**Task brief**
Your task is to copy each line that has the word "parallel".

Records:
------------------------------------------------------------
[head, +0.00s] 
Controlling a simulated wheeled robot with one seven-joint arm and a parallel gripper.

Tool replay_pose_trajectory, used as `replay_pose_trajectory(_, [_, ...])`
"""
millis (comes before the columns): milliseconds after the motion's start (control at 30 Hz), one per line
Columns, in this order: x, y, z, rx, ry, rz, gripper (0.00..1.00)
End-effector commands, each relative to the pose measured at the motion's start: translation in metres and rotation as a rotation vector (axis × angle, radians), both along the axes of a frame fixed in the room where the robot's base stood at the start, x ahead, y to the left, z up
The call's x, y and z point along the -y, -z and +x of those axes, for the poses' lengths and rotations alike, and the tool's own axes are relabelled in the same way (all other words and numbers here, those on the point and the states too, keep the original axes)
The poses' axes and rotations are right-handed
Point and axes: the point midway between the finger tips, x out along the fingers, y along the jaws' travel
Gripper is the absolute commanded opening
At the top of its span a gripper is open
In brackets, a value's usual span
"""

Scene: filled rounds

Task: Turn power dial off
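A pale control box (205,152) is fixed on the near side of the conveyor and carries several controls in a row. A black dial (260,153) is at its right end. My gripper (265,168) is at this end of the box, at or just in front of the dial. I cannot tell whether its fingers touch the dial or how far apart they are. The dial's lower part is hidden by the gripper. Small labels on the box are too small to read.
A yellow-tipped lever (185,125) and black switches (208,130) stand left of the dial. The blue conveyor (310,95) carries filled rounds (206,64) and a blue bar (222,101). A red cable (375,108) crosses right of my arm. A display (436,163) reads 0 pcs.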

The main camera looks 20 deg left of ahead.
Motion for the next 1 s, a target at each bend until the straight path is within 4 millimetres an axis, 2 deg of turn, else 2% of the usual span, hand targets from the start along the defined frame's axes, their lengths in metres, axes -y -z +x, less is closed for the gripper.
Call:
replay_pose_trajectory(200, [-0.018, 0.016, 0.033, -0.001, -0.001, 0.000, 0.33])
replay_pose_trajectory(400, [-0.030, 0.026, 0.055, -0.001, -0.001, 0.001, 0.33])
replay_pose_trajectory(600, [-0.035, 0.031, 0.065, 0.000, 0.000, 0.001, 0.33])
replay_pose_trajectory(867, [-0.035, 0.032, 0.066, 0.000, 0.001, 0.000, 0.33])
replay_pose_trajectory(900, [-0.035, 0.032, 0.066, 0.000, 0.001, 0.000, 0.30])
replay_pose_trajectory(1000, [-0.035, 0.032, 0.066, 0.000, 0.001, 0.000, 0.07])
------------------------------------------------------------
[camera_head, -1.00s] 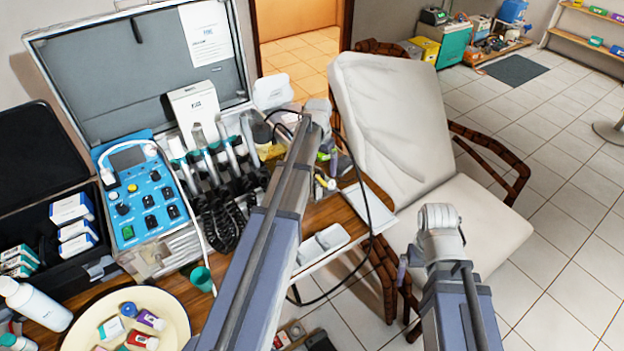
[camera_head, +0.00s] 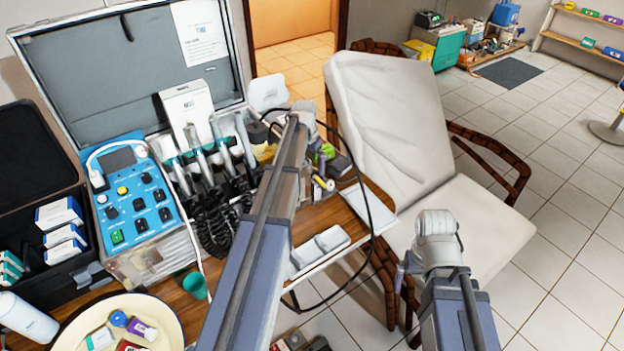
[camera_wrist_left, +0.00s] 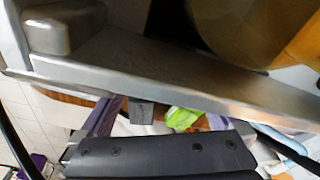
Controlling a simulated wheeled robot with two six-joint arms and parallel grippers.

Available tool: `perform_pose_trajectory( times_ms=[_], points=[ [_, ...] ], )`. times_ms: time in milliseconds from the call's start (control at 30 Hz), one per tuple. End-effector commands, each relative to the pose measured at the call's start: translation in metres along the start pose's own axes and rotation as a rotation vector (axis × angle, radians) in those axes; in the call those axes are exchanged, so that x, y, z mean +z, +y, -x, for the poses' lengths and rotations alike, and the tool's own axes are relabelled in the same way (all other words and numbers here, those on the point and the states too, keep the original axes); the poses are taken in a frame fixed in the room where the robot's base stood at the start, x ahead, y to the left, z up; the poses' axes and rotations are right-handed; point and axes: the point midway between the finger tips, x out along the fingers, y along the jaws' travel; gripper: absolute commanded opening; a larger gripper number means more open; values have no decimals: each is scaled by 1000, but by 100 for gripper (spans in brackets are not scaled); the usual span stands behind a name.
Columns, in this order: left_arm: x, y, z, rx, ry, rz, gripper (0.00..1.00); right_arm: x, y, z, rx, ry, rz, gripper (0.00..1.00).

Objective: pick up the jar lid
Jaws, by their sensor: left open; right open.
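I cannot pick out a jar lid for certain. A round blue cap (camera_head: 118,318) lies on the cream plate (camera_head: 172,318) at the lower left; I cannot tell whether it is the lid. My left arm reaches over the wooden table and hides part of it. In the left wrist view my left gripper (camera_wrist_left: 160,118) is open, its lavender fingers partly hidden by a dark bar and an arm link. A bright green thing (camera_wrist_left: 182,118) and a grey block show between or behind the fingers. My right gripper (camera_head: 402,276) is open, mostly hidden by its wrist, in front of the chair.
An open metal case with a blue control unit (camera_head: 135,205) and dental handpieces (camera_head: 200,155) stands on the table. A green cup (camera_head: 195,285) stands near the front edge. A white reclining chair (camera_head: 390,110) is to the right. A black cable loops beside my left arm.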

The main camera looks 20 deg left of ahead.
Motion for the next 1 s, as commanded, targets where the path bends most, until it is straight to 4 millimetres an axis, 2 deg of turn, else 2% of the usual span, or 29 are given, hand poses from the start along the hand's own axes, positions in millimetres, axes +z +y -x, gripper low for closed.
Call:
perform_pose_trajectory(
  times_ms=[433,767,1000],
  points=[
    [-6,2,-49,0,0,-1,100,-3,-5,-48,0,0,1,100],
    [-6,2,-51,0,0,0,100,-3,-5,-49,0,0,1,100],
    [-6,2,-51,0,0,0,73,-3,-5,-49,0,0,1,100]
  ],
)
------------------------------------------------------------
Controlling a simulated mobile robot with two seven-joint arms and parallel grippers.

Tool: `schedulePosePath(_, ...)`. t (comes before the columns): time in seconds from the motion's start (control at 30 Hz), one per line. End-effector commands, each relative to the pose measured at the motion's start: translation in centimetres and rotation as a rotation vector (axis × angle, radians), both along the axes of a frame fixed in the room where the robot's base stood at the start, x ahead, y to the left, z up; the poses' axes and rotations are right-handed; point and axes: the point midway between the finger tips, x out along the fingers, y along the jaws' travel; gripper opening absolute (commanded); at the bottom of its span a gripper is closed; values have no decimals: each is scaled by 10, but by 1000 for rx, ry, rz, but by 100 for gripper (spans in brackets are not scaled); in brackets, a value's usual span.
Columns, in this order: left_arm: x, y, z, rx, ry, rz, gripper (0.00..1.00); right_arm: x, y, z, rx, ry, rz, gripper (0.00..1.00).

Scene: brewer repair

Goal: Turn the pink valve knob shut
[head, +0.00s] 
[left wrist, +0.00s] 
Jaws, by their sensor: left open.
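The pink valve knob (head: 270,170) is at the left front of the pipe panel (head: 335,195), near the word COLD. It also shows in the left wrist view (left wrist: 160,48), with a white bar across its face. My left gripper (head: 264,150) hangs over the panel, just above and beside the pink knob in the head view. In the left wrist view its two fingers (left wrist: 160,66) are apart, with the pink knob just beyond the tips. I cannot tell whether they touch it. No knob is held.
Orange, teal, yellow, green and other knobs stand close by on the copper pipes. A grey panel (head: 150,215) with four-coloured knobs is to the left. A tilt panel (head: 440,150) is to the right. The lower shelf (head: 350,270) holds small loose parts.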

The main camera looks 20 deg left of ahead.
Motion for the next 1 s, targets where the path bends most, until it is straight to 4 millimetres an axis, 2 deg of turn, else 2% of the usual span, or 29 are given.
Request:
------------------------------------------------------------
**Exercise solution**
Controlling a simulated wheeled robot with one seven-joint arm and a parallel gripper.
Controlling a simulated wheeled robot with two six-joint arms and parallel grippers.
Controlling a simulated mobile robot with two seven-joint arms and parallel grippers.

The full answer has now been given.